One day after the president's chief of staff vowed that Congressional Democrats would "never" get their hands on Trump's tax returns, state lawmakers in Albany have unveiled a workaround strategy to compel the New York version of the long-sought financial disclosures.

The plan hinges on the president's state tax returns, which are believed to contain much of the same insight into his sprawling, sketchy business empire as his federal filings. Under a new bill set to be introduced in the State Senate and Assembly on Monday, New York law would be amended to allow the release of any state tax return requested by three congressional committee leaders, assuming they serve a "specific and legitimate legislative purpose."

Although previous state-level legislation focused on the release of Trump's tax returns has stalled out, lawmakers in Albany say this iteration of the bill is "more tangible," and has support in both the State Senate and Assembly.

"It's up to New York to assist Congress with its oversight and responsibilities," State Sen. Brad Hoylman, the co-sponsor of the NY Truth Act, told Gothamist/WNYC. "It's important that the American people know if there are conflicts of interest in connection with any of our public officials, from Trump on down."

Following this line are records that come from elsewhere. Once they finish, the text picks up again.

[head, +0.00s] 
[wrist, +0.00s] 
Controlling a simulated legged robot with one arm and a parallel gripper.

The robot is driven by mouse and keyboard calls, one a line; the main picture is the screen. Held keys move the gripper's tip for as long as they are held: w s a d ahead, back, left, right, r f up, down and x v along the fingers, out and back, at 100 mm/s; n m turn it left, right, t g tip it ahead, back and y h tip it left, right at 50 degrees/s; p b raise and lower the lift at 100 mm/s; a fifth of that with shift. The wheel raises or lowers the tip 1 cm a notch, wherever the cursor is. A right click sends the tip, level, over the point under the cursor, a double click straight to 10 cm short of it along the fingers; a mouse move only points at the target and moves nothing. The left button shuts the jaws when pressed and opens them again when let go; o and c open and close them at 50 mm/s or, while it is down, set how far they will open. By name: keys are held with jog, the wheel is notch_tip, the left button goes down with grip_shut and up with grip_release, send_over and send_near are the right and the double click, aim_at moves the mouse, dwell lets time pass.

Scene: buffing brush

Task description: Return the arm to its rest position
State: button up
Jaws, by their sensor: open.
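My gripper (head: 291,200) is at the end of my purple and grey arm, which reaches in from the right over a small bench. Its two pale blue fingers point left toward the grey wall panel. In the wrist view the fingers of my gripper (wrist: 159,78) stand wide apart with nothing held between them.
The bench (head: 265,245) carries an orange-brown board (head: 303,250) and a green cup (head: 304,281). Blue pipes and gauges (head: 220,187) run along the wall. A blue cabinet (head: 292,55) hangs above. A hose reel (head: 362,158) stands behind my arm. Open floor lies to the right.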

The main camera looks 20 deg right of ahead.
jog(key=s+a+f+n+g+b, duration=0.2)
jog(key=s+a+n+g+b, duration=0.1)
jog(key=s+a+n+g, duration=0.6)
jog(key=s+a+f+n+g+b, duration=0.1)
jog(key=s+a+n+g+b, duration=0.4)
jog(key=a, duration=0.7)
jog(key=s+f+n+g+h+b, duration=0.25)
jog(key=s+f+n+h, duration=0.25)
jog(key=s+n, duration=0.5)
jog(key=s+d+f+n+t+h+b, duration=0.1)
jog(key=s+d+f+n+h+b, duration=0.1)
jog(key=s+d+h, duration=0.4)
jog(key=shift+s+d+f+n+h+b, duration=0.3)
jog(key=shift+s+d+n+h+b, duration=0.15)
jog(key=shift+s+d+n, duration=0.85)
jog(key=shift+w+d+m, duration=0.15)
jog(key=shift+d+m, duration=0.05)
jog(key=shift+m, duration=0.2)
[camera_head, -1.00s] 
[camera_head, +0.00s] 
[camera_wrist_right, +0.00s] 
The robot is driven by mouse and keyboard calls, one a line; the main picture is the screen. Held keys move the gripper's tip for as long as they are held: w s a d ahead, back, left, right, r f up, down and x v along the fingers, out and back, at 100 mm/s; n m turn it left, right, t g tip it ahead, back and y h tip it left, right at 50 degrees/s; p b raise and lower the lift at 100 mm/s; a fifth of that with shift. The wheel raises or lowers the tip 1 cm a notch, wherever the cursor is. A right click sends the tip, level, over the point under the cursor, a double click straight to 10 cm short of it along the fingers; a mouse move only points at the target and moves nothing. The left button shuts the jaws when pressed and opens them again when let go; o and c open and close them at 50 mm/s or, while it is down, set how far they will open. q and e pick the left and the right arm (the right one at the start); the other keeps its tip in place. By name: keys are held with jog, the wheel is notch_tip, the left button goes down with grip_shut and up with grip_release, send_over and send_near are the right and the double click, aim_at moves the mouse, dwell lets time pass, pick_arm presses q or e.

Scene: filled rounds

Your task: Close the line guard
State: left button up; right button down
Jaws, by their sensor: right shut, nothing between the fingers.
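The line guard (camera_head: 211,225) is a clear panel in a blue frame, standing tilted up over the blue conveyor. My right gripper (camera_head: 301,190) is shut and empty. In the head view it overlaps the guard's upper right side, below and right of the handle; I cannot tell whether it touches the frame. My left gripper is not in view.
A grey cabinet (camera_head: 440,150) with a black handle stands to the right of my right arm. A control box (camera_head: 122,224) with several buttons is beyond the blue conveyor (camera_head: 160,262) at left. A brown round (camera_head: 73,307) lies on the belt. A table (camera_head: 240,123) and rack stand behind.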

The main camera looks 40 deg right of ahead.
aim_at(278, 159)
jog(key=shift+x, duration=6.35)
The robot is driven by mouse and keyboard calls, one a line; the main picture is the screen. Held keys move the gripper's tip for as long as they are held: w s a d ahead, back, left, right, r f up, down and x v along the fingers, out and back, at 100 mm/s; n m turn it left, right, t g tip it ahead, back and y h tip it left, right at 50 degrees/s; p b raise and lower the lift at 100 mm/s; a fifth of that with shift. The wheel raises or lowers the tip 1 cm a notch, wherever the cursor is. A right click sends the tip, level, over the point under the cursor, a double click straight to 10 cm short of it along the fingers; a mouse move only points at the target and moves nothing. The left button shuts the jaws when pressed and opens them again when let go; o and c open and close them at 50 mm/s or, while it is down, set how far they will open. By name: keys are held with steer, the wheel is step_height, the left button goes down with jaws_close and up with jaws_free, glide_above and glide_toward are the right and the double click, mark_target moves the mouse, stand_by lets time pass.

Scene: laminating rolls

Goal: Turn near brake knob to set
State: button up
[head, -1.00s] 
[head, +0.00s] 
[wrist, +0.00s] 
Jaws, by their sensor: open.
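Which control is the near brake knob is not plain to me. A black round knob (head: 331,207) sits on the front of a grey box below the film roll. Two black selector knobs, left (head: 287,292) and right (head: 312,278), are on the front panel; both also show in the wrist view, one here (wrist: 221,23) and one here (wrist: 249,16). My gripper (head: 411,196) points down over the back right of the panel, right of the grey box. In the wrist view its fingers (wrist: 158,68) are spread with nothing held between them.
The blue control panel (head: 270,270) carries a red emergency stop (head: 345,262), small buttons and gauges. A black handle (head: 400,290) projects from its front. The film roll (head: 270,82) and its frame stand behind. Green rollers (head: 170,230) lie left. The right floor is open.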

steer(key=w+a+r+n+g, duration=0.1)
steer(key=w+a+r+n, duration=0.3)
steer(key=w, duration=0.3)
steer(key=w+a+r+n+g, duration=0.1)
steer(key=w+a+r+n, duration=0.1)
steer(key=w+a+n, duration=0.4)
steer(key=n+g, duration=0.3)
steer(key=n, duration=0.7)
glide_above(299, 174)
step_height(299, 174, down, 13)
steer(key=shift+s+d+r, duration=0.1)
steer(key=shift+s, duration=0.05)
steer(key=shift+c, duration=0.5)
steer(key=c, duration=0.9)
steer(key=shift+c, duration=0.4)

Indeed, in the aftermath of the election, roughly three-quarters of Americans said they wanted Trump to release his tax returns, as each president before him has done for the last forty years. That interest in the president's finances has only grown more urgent since his inauguration, as bombshell investigations have revealed Trump previously skipped out on hundreds of millions of dollars in owed taxes, and has continued to blur the line between his political and business life while in office.

But it remains unclear whether Congressional Democrats will be able to force the disclosures on the federal level. Earlier this month, the House Ways and Means Committee demanded the I.R.S hand over six years of the president's personal and business tax returns, citing a somewhat obscure tax provision that would seem to have been created for this exact purpose.

While the I.R.S. has not made any firm commitment yet, the reaction from the president's loyal foot soldiers in the Republican party has been about as expected, with the president's acting Chief of Staff Mick Mulvaney vowing the disclosure would "never" happen, and Senate Finance Committee Chairman Chuck Grassley deeming the request a "Nixonian" plot to "destroy" the president. (In the upside down logic of Trumpworld sycophancy, the fact that a president could be "destroyed" by the release of his own financial forms is apparently reason to keep those forms private).

Asked Monday if he was worried that the New York bill might be seen as a politicized piece of legislation — a "political stunt," as Mulvaney put it — Hoylman insisted this was not the case. "The current controversy around [Trump’s] returns is created by him and him alone,” he said. “This is a self-created hardship by the White House.”